This article originally appeared in the August 12, 1988 issue of the Boston Phoenix.
By 1:55, finally, they were all there. Crammed onto Boylston Street in front of the Boston Public Library, a dozen or so fed-up and pissed-off demonstrators were ready. Their armbands — color-coded to show which ones were willing to protest their way into the slammer — were secured, and Cindy Miller started giving instructions. Stay together, she said, single file, down Boylston Street to the Transportation Building. And yell. Let ’em know you’re coming, and let ‘em know you’re mad.
At two o’clock, the caravan started moving. Miller led the way, followed by Jim Brooks, a big man with a big voice and a bullhorn to make it even bigger. “Hey, hey, hey, ho,” he chanted, “discrimination’s got to go.” The marchers, a platoon of approximately 15 people with disabilities, who stretched out for almost a block behind Brooks, joined in, belting the words out into the sticky August heat. After five weeks of watching the MBTA’s RIDE service — their only reasonable public-transportation option — disintegrate around them, the words came easy. They were mad. And today, on Monday, August 8, they were going to be heard.

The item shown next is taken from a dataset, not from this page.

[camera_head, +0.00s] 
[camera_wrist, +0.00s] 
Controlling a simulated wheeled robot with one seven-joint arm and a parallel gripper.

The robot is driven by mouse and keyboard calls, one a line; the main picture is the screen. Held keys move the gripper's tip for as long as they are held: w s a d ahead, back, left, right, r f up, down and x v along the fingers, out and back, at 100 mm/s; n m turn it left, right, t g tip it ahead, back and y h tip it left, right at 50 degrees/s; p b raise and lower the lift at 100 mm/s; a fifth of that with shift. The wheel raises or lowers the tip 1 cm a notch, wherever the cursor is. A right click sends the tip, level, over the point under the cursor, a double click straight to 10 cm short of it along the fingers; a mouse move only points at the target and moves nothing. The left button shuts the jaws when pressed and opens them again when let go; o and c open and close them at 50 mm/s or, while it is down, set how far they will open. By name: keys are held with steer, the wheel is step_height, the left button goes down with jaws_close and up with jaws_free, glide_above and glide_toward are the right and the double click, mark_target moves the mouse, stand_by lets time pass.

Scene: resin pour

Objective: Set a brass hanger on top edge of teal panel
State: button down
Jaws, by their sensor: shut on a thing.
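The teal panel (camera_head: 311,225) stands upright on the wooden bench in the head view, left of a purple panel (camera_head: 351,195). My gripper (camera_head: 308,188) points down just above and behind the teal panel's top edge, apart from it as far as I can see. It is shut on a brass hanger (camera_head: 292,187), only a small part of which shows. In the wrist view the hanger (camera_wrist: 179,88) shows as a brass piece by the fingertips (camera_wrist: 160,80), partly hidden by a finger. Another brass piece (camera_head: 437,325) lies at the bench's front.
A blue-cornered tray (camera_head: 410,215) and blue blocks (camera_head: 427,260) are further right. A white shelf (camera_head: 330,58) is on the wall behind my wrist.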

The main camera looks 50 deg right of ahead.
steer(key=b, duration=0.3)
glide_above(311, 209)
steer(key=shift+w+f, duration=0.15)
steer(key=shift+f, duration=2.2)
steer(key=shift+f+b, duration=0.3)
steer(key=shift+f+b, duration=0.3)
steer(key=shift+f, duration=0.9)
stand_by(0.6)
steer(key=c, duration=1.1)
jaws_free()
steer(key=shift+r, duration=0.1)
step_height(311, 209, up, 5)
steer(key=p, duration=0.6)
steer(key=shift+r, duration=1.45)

For years, disability-rights activists have struggled with a movement that’s never fully blossomed. Split by differences in philosophy, hampered by a perpetual isolation that makes organizing doubly difficult, disabled people have spent years waging sporadic battles that have won small victories but never the big war. But now, after coming dangerously close to losing one vital asset — reliable transportation — the movement may have hit a turning point. On August 8, the radicals and the establishment insiders of the disability-rights movement joined together to confront the MBTA and its general manager, James O’Leary. And the media, in a rare display of interest, turned out in force to chronicle an angry response to a shoddy service. The failure of the RIDE, activists say, may prove to be the catalyst that turns a fractured disability-rights movement into a full-fledged attack.

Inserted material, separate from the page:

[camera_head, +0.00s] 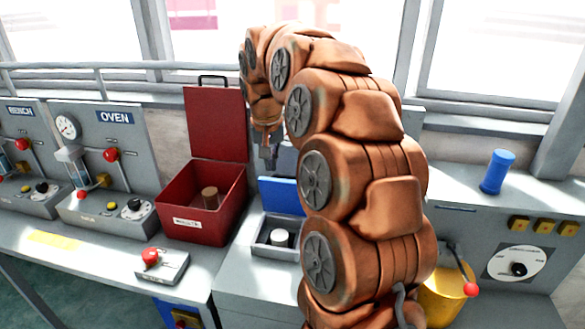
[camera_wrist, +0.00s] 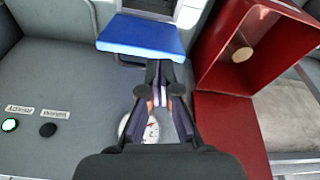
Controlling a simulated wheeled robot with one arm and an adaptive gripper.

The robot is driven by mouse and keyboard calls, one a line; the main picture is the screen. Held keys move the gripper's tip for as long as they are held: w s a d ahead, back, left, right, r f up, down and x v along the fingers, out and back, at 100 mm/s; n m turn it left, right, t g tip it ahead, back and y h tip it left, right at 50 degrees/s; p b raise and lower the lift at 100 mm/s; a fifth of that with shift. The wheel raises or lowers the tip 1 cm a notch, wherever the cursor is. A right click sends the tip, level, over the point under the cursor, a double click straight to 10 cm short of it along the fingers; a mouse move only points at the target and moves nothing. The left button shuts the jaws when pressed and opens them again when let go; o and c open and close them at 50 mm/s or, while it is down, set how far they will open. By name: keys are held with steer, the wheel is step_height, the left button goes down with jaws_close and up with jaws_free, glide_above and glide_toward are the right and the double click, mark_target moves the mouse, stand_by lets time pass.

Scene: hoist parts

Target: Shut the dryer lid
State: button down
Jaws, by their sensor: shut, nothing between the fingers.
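A small grey box (camera_head: 262,248) stands on the bench right of the red box, with its blue lid (camera_head: 281,196) standing up open at its back edge. I take this box to be the dryer. A white round piece (camera_head: 279,237) sits inside it. My gripper (camera_head: 269,160) is above and behind the blue lid, fingers pointing down. In the wrist view my gripper (camera_wrist: 164,68) is shut and empty, its tips close to the edge of the blue lid (camera_wrist: 140,36). I cannot tell whether they touch it. My arm hides what lies right of the box.
The red box (camera_head: 199,213), its red lid (camera_head: 216,122) raised, stands close left of the grey box, with a tan cylinder (camera_head: 210,197) inside. A round dial (camera_wrist: 138,125) is beneath the fingers. A red-knobbed control (camera_head: 162,264) is in front. A blue cylinder (camera_head: 497,172) stands right.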

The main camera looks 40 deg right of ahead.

“There was something magical about it [the march],” says John Winske of the Massachusetts Coalition of Citizens with Disabilities (MCCD). “It suddenly felt like something. It finally felt like the whole world was watching.”
Winske and others in the disabled community like to spin out phrases — “the whole world is watching” was the war chant of brutalized demonstrators at the 1968 Democratic Convention — and analogies that link their movement to the civil-rights and anti-war struggles of the 1950s and 1960s. Disabled demonstrators in other parts of the country regularly pin on name tags that read, “Hello, my name is Rosa Parks,” and organizers of the August 8 demonstration likened the sticky-hot day to one more than 30 years ago when Parks said she was tired and refused to give up her seat on the bus. But thus far, the anger of the disabled has yet to crystallize into a single force capable of toppling the obstacles that keep people with disabilities out of much of mainstream society.